None of this is hard to believe. And the proof is in the perfumes.

Why must we go all Trump Derangement Syndrome on Creed every single time the subject of their historical bonafides comes up? Must we keep pretending that Creed's claims about making perfume are preposterous? The part about making the perfumes, I mean. If you want to poke holes in all the claims about serving perfume to royals, have at it. But making the perfumes. Really? We can't believe that some Creed sometime before 1963 came up with a few perfumes? Even if they were purely functional perfumes used to soak leather hides and give them a signature smell? Scented gloves for ladies? Scented habits for riding? The stuff that people actually used back then, as opposed to the luxury stuff of today that people don't need to use? 

Is it the fake tan thing? If Olivier's tan was real, and not orange, would he be more credible? Or still in the doghouse like Trump? Has Olivier, in being a successful businessman with a knack for exaggerating his accomplishments, harnessed the unfortunate power of "Orange Man Bad?" 

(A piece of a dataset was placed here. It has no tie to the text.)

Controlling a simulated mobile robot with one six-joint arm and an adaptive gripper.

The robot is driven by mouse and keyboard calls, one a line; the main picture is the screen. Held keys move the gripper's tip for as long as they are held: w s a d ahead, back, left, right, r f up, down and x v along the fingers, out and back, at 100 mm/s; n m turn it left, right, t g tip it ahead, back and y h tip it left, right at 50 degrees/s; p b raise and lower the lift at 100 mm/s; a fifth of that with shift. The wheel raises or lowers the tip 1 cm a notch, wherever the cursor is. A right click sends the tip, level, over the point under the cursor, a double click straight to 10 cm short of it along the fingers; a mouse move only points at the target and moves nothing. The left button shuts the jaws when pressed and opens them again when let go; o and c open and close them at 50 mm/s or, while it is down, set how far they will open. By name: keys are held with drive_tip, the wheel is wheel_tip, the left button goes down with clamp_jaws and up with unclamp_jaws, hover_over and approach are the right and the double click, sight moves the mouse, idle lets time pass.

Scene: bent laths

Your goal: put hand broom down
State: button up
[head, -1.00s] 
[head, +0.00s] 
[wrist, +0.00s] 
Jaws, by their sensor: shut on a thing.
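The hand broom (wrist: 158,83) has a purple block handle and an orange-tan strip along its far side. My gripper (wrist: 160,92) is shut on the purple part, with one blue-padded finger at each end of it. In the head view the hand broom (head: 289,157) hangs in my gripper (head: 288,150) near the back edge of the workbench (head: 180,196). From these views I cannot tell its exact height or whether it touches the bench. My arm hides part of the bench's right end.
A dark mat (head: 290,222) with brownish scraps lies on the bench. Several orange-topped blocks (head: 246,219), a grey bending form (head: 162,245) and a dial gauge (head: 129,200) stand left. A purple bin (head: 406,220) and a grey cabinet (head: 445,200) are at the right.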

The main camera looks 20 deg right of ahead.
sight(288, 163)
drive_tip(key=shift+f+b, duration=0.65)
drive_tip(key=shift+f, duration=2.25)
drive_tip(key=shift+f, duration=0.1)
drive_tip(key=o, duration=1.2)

The moral of this article is the following: Stop expecting proof of things that never required proof prior to you coming along and demanding it. If a family made bespoke perfumes for wealthy Europeans dating back hundreds of years, those Europeans would have had titles and nobility. That's how Europeans with money rolled back then. If you had money, it was likely inherited. And it was disposable, and even then, it was used for frivolities like fancy riding habits with citrus and floral scents. Such personal bespoke projects would not survive in any way to yield "proof" of their existence centuries later. They would simply melt into the annals of time. If this is what the Creed family did, then the only proof they need is the warrant printed on the box. Read it, and shut up already.